_DIRECTIONS FOR THIS TASK_:
Copy the line containing "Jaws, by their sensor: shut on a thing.", then all lines after it up to and including the final line of the material, exactly and without additions.

_SUPPLIED MATERIAL_:
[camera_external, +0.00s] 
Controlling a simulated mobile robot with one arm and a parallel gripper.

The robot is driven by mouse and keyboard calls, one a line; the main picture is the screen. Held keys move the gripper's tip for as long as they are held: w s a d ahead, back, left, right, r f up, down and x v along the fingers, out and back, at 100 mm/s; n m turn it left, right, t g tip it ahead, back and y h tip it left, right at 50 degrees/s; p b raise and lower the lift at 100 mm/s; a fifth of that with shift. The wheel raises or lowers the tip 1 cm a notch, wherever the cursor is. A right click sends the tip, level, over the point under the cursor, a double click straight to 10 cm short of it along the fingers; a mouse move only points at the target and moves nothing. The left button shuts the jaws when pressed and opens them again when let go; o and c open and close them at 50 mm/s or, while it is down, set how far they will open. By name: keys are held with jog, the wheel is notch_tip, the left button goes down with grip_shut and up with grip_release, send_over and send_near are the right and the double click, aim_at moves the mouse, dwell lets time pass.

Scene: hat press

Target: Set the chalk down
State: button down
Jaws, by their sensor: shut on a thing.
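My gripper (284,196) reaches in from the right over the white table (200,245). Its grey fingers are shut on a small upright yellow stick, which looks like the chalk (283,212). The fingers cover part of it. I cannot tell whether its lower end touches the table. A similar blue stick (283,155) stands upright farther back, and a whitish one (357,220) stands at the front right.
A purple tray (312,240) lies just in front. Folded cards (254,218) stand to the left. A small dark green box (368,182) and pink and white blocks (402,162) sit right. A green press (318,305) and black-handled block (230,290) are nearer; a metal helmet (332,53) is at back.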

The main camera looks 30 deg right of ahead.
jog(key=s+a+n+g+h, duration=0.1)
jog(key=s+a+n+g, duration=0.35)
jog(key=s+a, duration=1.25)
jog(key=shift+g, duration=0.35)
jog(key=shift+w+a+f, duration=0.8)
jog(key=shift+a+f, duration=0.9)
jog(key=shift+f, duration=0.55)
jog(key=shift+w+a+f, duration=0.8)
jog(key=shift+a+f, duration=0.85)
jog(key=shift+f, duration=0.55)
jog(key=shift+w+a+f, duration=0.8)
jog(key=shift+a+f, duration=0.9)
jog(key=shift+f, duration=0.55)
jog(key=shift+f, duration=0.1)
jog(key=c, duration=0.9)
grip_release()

_REPLY TO THE TASK_:
Jaws, by their sensor: shut on a thing.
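My gripper (284,196) reaches in from the right over the white table (200,245). Its grey fingers are shut on a small upright yellow stick, which looks like the chalk (283,212). The fingers cover part of it. I cannot tell whether its lower end touches the table. A similar blue stick (283,155) stands upright farther back, and a whitish one (357,220) stands at the front right.
A purple tray (312,240) lies just in front. Folded cards (254,218) stand to the left. A small dark green box (368,182) and pink and white blocks (402,162) sit right. A green press (318,305) and black-handled block (230,290) are nearer; a metal helmet (332,53) is at back.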

The main camera looks 30 deg right of ahead.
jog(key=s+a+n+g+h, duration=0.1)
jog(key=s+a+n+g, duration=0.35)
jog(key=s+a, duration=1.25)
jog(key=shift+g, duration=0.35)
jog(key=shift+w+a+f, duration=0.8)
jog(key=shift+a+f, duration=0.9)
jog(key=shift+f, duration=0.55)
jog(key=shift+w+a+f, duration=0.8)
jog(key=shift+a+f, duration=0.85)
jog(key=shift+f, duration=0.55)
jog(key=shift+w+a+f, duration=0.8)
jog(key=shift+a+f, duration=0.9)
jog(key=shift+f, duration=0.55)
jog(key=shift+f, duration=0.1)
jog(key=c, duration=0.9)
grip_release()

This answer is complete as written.